The convoluted GitLab Pipeline process with multiple containers and interwoven includes is now handled by a small multi-step Dockerfile that contains a total of 19 lines of code for building, deploying and running everything!

Batteries-included Apps

It even comes with pre-configured apps. You can spin up a complete PocketID instance in a few seconds, ready to go.

I always wanted to try AppWrite or Supabase for small personal projects. Now I can deploy one with a few clicks, play around and tear it down with as few clicks again.

Downsides

Coolify is written in PHP. I’d much prefer something written in a more robust language, but it works.

It does work with arbitrary Git Servers, like Gitea, but takes some coercion and finagling to get it working, while it is clearly designed to be used with the GitHub integration that comes with it.

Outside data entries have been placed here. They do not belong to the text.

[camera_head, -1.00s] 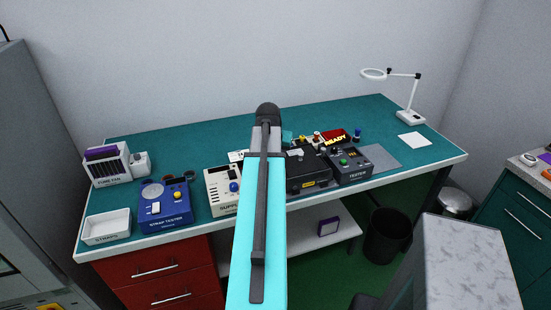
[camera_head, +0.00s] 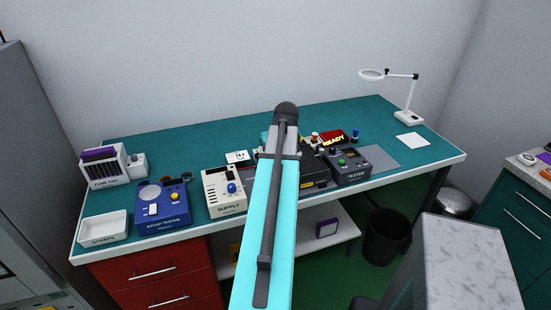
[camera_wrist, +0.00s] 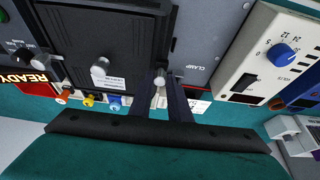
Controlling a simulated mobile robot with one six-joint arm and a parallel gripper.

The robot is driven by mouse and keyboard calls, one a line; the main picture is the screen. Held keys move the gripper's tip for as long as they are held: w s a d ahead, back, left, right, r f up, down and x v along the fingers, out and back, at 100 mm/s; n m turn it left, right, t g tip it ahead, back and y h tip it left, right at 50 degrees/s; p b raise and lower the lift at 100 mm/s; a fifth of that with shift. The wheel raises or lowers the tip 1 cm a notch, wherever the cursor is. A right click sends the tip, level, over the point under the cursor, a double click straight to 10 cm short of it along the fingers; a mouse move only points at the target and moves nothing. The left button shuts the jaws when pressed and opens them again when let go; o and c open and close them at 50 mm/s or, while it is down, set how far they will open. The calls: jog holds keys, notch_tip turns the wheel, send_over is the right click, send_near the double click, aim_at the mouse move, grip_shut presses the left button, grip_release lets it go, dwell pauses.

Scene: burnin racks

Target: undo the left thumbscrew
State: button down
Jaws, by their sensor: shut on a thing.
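My gripper (camera_wrist: 163,83) reaches in from the bottom of the wrist view, its two dark fingers shut on a small silver thumbscrew (camera_wrist: 160,78). This is at the corner of a black cover (camera_wrist: 103,32), on the side towards the supply. Another silver screw (camera_wrist: 42,62) is at the cover's other corner. A silver knob (camera_wrist: 99,68) stands on the cover between them, by a small white label. In the head view my own arm hides the gripper, the held screw and much of the dark fixture (camera_head: 313,181).
The cream supply (camera_head: 224,190) and blue strap tester (camera_head: 163,207) stand to the left. The tester (camera_head: 347,165) and red READY display (camera_head: 333,138) are close on the right. Coloured posts (camera_wrist: 88,100) sit near my fingers in the wrist view.

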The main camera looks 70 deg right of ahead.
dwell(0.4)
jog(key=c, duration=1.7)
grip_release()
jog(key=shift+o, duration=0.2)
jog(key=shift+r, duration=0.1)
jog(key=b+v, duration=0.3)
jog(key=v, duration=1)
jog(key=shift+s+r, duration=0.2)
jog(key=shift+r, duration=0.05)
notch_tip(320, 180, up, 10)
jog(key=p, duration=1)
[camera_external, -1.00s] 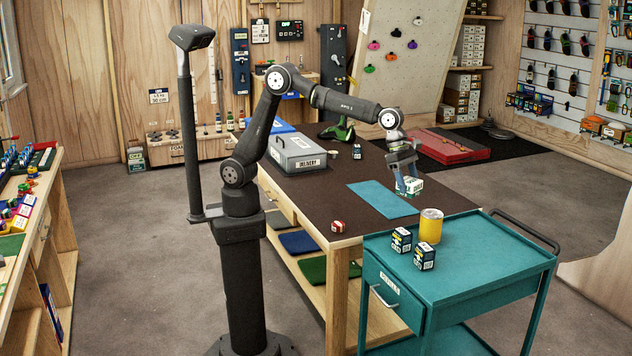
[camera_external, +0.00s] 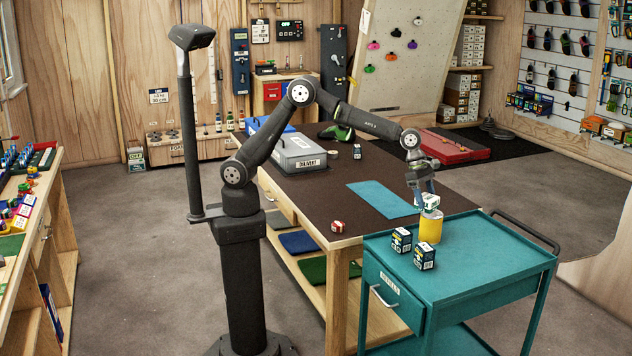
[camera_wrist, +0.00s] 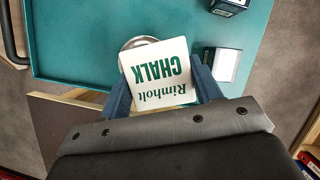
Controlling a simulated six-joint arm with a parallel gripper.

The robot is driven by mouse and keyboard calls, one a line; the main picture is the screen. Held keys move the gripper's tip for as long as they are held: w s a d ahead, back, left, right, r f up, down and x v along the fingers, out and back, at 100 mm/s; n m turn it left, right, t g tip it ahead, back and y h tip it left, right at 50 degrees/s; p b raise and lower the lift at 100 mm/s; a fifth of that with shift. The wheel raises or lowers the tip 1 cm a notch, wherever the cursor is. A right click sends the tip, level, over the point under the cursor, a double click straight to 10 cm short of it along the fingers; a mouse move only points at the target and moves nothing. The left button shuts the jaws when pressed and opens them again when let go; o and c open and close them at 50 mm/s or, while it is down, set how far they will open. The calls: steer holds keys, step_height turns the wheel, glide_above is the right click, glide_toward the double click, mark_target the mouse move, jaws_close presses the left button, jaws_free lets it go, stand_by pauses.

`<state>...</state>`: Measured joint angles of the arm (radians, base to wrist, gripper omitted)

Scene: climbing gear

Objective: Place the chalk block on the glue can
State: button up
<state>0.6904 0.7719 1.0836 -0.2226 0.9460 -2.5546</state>
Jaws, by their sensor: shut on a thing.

Note: Gitea doesn’t (yet) have a dedicated Coolify target for WebHooks but will work when selecting “Gitea” as target.

ALL the different http apps are in use. Coolify uses Caddy as frontend, Traefik as backend and the Docker Images usually have their own Webserver or Reverse Proxy in it. It works but that is more moving pieces than I would have liked my setup to have. If any one of those has a security vulnerability the entire stack is open to attack.

  1. Has been fixed since, using a custom Reverse Proxy middleware config.